La Traite des Noirs mit aussi en place une forme d’économie globalisée qui « stimula grandement la construction navale, l’assurance maritime, les corderies, les charpentiers… les manufactures textiles (comme le lin à Rouen), la production d’armes à Birmingham et Amsterdam, les forges et barres de fer en Suède, le cognac français et le rhum à Newport… la verroterie à Venise et en Hollande », l’essor des foires et des échanges en Afrique, bref des réseaux de commerce qui tissaient sur trois continents des interdépendances d’intérêts. Elle brassa des peuples, renforça en Afrique le pouvoir d’autocrates absolus et brutaux, permit le développement d’industries en Europe. Et elle contamina les démocraties naissantes.
Pourquoi s’intéresser aujourd’hui à la Traite des Noirs ? Parce que, comme l’écrit l’auteur, « l’étude de ce commerce a de quoi intéresser presque tout le monde. » Le but n’est pas de rechercher des coupables, mais de comprendre pourquoi et comment « on a toléré un tel commerce pendant si longtemps ». Hugh Thomas a consulté de nombreuses archives en portugais, en espagnol, en italien, en anglais.

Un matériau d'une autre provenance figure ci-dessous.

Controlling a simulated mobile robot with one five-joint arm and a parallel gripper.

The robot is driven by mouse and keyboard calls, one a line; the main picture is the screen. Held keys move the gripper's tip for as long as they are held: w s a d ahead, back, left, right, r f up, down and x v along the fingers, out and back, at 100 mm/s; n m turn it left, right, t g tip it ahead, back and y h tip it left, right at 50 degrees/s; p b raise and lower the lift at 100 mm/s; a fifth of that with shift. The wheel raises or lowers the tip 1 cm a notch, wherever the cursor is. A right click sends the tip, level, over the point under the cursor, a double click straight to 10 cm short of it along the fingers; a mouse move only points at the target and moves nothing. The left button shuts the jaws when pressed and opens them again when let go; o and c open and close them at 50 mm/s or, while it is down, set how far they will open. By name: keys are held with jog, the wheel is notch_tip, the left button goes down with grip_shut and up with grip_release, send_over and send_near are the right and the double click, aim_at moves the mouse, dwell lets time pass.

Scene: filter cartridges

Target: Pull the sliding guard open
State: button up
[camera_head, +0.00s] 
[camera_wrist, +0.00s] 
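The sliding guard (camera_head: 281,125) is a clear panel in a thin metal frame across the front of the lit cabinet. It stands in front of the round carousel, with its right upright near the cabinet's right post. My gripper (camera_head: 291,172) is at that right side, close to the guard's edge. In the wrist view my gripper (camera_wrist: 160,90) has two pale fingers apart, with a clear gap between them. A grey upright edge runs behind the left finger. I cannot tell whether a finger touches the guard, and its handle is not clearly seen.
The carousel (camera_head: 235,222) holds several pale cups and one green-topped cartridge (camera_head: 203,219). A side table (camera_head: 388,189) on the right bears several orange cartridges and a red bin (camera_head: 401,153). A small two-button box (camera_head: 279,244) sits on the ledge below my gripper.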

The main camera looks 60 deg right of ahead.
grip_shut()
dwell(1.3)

Sa connaissance du sujet est impressionnante. L’ouvrage fourmille de détails passionnants sur la constitution et l’origine des équipages, leurs conditions de travail, les ports négriers, le prix des esclaves, les débats qui font rage, les mutations induites par la Traite sur les économies des rives de l’Atlantique, les royaumes africains…

Hugh Thomas conclut sur le « grand vide » auquel se trouve confronté tout historien de la Traite des Noirs : la quasi absence de documents émanant des millions d’êtres humains qui firent l’objet de ce commerce. On n’en doit pas moins, à la suite d’Aimé Césaire, souligner le rôle de « ceux sans qui la terre ne serait pas la terre ».